Over the years I’ve taught a number of youth catechism Sunday school courses.  We talk about the big ideas of Christian faith.  Words and concepts that get used all the time in church, which can benefit from more focused attention.  Little things like “God,” “Jesus,” “Creation,” “Bible,” “Church,” “Prayer.”  You get the idea.

One of my favorite exercises is when we focus on Jesus.  I ask them to imagine themselves in the place of the gospel writers.  What those writers had to work with was a collection of stories and sayings and memories, some written down, some passed on through word of mouth.  They’re trying to draw a picture of who Jesus was, and who he is for the people reading and hearing their gospel account, now several generations removed from Jesus’ life.

Now, here’s the question:  Where do you start?  Where does this story begin?  What do you say in chapter 1 that introduces the story you need to tell, sets it on the trajectory it needs to go?  How do you introduce Jesus?

The youth split up into four groups, each one reading through the first chapter of one of the gospels in the Bible.  One of the things I ask them to notice is how far back their gospel writer traces the lineage of Jesus.  Where does he come from and who does he belong to?  We then come back together and talk about what each group noticed about how their writer introduces Jesus.  We go in the order scholars generally believe the gospels to have been written.

So we start with Mark.  Mark traces the coming of Jesus back to the words of the prophet Isaiah.  Jesus emerges out of and belongs to the prophetic tradition.  In Mark, we first meet Jesus as a full grown man, ready for baptism and the wilderness pilgrimage that follows.  I’m rather fond of Mark’s gospel, which makes me hesitant to give the youth any reason to not like it, but I still feel compelled to point out that if Mark’s gospel were the only one we had, we would have no Christmas story and thus no Christmas.  Which, from reactions over the years, does indeed seem to knock Mark down a few notches.

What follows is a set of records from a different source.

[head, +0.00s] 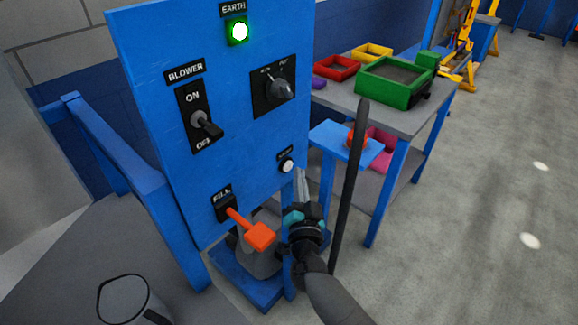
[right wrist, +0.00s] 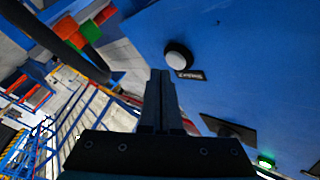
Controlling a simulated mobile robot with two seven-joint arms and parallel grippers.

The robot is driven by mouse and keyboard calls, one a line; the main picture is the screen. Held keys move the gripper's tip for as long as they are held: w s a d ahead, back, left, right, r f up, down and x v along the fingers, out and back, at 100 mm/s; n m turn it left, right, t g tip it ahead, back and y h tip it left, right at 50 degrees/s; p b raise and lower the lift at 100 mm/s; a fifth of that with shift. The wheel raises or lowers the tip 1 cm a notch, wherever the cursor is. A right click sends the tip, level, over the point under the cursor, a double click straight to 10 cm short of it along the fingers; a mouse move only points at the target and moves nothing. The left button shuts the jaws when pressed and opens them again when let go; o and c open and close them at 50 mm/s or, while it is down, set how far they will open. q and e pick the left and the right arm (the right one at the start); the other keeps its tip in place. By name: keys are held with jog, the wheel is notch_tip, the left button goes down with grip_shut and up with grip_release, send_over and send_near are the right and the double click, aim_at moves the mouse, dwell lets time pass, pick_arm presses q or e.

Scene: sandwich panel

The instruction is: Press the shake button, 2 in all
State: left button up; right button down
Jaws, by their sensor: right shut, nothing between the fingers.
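The shake button is a small white round button (head: 287,165) low on the right side of the blue panel (head: 150,60), under a small black label too small to read for certain. It also shows in the right wrist view (right wrist: 178,56), just beyond my fingertips. My right gripper (head: 300,175) is shut and empty, its fingers pointing up beside the button, to its right in the head view. The right wrist view shows the closed fingers (right wrist: 160,78) just short of the button in the picture; I cannot tell whether they touch it. My left gripper is not in view.
The panel carries a blower switch (head: 206,124), a dark rotary knob (head: 280,89), a lit green earth lamp (head: 239,31) and an orange fill lever (head: 258,236). A dark upright pole (head: 350,180) stands right of my gripper. A table (head: 405,120) with coloured trays is behind.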

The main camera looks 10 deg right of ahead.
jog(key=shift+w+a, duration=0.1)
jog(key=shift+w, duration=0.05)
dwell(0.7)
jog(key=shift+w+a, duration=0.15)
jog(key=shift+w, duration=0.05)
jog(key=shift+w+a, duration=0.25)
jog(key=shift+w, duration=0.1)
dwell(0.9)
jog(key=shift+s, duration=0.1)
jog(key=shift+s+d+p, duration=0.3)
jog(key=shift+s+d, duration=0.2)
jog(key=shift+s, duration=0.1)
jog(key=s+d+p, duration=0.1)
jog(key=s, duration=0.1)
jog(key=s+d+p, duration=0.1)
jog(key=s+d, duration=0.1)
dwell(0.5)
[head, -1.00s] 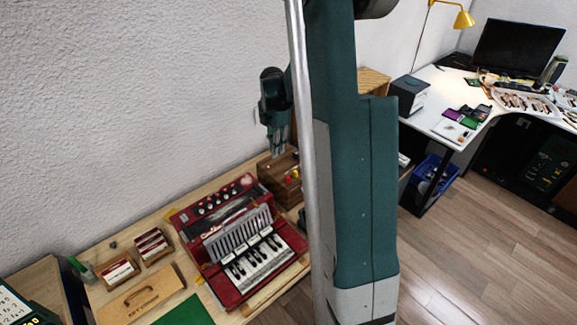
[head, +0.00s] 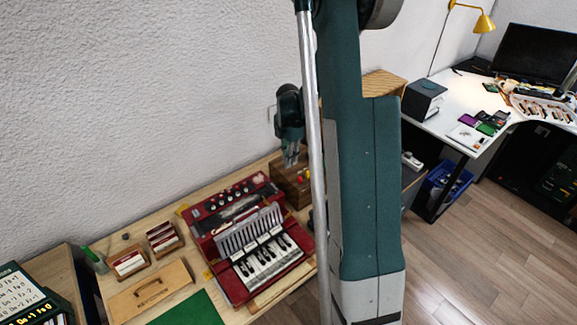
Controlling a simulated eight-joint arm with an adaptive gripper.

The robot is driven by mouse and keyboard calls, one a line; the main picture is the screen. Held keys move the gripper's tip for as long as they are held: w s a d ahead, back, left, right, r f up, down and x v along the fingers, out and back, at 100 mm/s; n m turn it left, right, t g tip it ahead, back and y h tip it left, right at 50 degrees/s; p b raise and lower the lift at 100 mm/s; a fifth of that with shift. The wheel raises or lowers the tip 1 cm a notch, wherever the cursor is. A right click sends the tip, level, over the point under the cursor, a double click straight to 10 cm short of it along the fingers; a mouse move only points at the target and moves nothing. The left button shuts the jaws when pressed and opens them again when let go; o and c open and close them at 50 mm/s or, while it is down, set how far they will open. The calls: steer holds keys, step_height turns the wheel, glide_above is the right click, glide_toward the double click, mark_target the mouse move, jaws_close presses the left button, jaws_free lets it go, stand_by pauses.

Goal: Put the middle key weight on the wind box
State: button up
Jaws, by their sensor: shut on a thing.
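My gripper (head: 291,158) hangs fingers down above the bench, just behind the wooden box at the red instrument's right. It is shut on something too small and shaded to make out. The red instrument (head: 217,285) stands on the bench with a white and black keyboard (head: 266,261) facing front. Several small pale pieces (head: 262,240) sit in a row at the back of the keys. I cannot tell which of these are key weights. No part is clearly marked as the wind box; the red body behind the keys carries a row of knobs (head: 228,191).
A wooden box (head: 285,187) with small coloured items stands right of the instrument. My arm hides the bench's right end. A white desk (head: 455,95) stands beyond.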

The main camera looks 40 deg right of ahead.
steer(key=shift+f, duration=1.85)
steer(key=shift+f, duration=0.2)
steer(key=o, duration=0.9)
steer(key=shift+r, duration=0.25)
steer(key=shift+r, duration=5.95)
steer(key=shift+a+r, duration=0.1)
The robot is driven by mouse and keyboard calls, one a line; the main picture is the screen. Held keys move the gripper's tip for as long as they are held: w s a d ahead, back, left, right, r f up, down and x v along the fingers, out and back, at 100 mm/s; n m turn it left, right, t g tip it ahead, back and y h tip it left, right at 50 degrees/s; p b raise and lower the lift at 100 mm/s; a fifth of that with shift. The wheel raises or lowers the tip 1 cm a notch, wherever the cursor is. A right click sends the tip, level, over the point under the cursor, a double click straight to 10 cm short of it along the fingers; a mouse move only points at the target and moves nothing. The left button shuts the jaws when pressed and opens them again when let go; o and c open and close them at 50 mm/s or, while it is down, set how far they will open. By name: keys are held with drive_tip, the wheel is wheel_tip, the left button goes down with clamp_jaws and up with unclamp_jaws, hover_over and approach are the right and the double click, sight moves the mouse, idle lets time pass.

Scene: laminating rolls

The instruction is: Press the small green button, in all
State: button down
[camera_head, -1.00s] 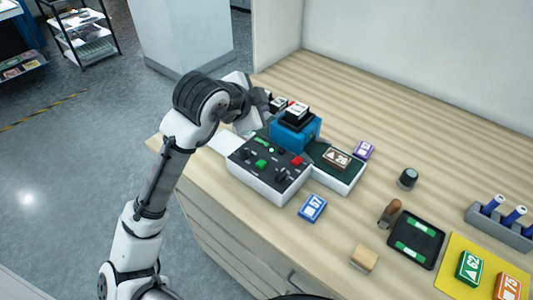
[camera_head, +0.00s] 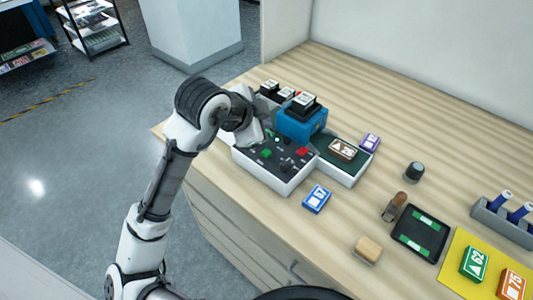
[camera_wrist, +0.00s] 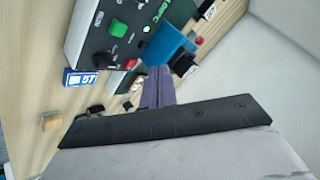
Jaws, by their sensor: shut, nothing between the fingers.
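A red button (camera_head: 302,152) is at the box's right side, with dark knobs nearby.
A blue machine (camera_head: 301,122) with a black top stands right behind the box. A green-topped tray with a brown block (camera_head: 343,149) adjoins its right. A blue 57 block (camera_head: 317,199) lies in front. Dark pieces with white tops stand behind my gripper.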

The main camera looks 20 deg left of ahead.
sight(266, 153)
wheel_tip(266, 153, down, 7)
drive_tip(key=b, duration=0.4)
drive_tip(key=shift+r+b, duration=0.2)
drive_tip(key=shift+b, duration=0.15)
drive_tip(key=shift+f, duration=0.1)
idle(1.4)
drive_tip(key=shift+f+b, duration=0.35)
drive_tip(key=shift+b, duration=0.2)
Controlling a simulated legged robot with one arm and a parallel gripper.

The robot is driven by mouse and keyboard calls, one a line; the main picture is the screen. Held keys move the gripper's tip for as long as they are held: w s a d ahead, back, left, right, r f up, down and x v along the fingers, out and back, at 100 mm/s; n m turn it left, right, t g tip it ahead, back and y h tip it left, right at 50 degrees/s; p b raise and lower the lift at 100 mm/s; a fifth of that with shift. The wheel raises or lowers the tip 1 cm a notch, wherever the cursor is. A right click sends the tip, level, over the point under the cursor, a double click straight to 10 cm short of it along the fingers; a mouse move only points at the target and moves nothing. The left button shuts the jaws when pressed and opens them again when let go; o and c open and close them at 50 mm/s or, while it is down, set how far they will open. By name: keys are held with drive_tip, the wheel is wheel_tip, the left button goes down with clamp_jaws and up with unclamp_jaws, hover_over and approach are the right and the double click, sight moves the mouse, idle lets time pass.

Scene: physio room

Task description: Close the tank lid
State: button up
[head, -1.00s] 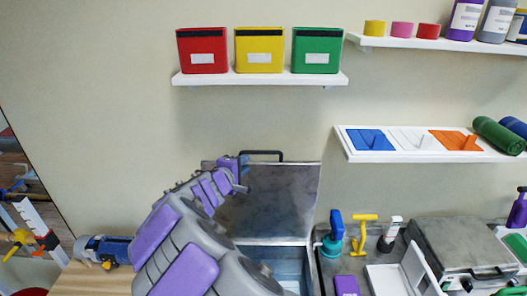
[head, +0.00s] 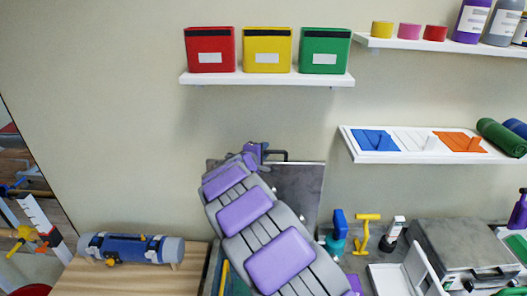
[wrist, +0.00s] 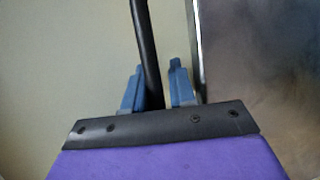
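The tank lid (head: 298,190) is a grey metal panel standing raised at the back of the tank, with a black bar handle (head: 280,153) on its top edge. My arm covers the lid's left part and most of the tank (head: 213,270). My gripper (head: 256,151) is at the left part of the handle. In the wrist view, the black handle (wrist: 146,45) runs between the two blue fingers of my gripper (wrist: 157,88). A gap shows between the handle and the right finger, so the gripper looks open around it. The lid panel (wrist: 260,70) fills the right side.
A blue-and-grey cylinder (head: 132,248) lies on the wooden top at left. Right of the tank stand a blue-teal bottle (head: 337,235), a yellow tool (head: 365,233) and a grey case (head: 465,250). A shelf (head: 265,79) with three bins is above.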

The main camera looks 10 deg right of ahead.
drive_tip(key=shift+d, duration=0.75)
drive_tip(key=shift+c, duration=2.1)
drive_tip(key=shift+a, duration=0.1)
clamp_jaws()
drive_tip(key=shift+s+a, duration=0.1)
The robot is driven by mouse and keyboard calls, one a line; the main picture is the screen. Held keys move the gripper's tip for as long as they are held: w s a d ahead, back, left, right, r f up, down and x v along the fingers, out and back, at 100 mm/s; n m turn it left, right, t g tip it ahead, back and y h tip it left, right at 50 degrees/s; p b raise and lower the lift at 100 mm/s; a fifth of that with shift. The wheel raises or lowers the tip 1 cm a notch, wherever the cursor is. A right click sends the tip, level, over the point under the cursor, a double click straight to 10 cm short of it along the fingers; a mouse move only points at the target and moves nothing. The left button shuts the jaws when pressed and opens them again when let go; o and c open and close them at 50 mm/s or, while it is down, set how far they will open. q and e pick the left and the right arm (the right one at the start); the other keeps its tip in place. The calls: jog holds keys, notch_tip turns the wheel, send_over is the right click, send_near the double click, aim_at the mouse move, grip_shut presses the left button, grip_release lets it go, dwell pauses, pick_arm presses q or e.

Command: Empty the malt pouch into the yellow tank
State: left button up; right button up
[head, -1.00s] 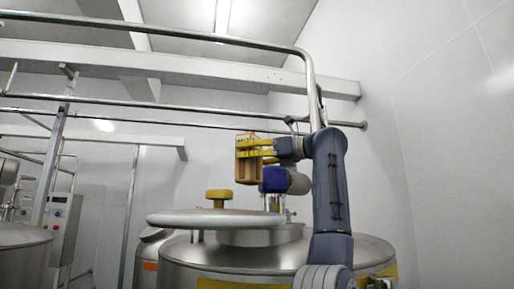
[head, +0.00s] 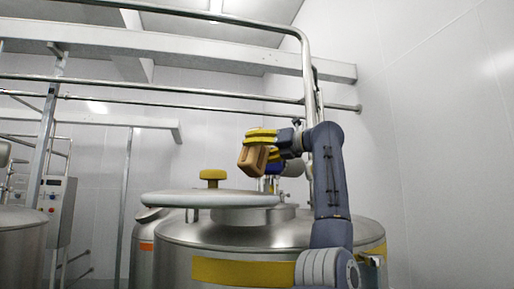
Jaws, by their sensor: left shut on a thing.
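The malt pouch (head: 251,160) is a tan-brown pack, tilted in the air above the tank. My left gripper (head: 261,138), with yellow fingers, is shut on its upper part. The yellow tank (head: 230,271) is a steel vessel with a yellow band, below the pouch. Its round lid (head: 180,199) with a yellow knob (head: 212,176) sits off to the left of the raised neck (head: 262,214). The neck's mouth is hidden at this low angle, and I cannot see anything pouring. My right gripper is not in view.
A blue-and-grey fitting (head: 290,168) stands behind the gripper. Steel pipes (head: 200,17) run overhead and bend down behind my arm. Another tank (head: 22,235) and a control panel (head: 55,205) are at the left. The air above the lid is clear.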

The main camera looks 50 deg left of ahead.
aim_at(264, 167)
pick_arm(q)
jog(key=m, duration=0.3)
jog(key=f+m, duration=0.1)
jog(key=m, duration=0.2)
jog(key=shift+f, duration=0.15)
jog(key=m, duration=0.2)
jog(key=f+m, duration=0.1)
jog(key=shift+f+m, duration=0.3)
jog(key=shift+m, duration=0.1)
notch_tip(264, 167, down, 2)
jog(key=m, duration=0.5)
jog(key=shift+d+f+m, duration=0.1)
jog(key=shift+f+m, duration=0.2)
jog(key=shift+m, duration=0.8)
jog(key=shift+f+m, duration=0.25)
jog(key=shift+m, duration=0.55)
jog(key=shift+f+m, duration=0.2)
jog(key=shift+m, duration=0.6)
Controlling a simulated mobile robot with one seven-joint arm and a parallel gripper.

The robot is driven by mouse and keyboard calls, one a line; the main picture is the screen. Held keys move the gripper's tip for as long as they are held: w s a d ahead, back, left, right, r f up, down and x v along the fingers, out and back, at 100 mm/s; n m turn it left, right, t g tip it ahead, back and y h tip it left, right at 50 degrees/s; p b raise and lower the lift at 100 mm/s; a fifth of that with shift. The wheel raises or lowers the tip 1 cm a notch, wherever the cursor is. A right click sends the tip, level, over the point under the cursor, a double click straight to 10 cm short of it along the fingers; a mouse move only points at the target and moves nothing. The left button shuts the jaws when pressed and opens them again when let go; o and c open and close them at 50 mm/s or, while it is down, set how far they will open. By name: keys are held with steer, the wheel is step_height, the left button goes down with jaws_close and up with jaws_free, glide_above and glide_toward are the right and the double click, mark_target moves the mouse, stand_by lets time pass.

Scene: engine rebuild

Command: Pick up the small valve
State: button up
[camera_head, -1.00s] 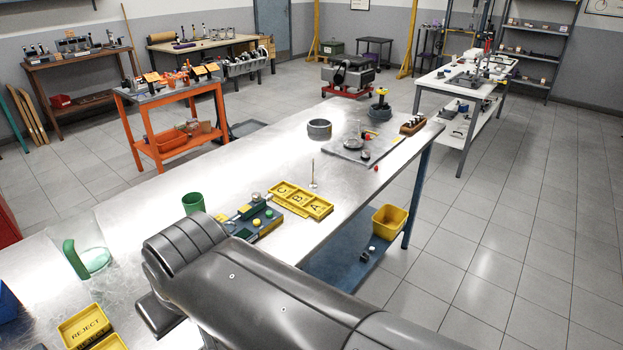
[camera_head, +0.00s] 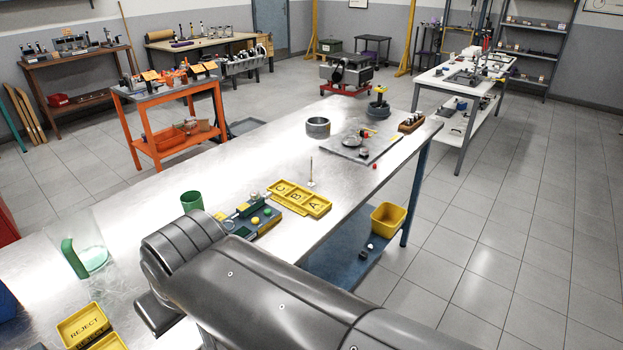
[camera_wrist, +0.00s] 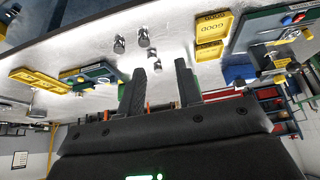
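A thin upright stem on a small round foot, like a small valve standing on its head (camera_head: 311,182), is on the steel bench beside the yellow A-B-C tray (camera_head: 300,198) in the head view. In the wrist view several small grey metal pieces (camera_wrist: 152,57) lie on the bench beyond my fingers; I cannot tell which, if any, is the small valve. In the head view my arm hides the gripper.
A blue-green fixture (camera_head: 262,222) with coloured knobs adjoins the tray. A green cup (camera_head: 192,201), a clear jug with a green handle (camera_head: 90,250) and a yellow REJECT tray (camera_head: 83,327) stand near my arm. A metal ring (camera_head: 318,127) is farther back. The bench middle is largely clear.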

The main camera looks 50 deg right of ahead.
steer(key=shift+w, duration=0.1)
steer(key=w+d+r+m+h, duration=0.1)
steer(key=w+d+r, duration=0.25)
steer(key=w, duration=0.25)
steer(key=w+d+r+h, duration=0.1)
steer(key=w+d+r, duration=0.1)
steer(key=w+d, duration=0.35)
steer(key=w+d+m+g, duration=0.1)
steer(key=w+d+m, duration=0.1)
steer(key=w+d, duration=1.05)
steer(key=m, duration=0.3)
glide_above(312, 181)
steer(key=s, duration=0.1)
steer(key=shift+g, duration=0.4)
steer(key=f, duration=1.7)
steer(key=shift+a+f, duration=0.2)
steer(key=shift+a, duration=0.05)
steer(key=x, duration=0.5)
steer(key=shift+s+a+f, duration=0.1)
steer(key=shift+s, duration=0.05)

Scholars aren’t sure whether Matthew or Luke was written next, so we go with Matthew because it makes the exercise turn out the way I want it to.  Matthew opens with a genealogy.  It’s a genealogy of fathers and sons.  A was the father B.  B was the father C.  C was the of D and so on.  All the way up to Jesus.  One of the most interesting parts of this genealogy is the mention of five women, each of them, in their own way, standing outside of socially accepted norms – Rahab the prostitute, Tamar the trickster, Ruth the foreigner, Bathsheba the object of King David’s lust, and, at last, Mary, who is pregnant and unmarried.  Jesus is heir to all these stories, holds them all within his being.  Also, very importantly for Matthew, A stands for Abraham, the first and furthest back father mentioned in the genealogy.  Matthew traces Jesus’ lineage all the way back past the prophets through women and men, the righteous and the morally suspect, to Abraham, the father of all the Jewish people.  If you want to know about Jesus, Matthew seems to be saying, you’ve got to go all the way back to Abraham.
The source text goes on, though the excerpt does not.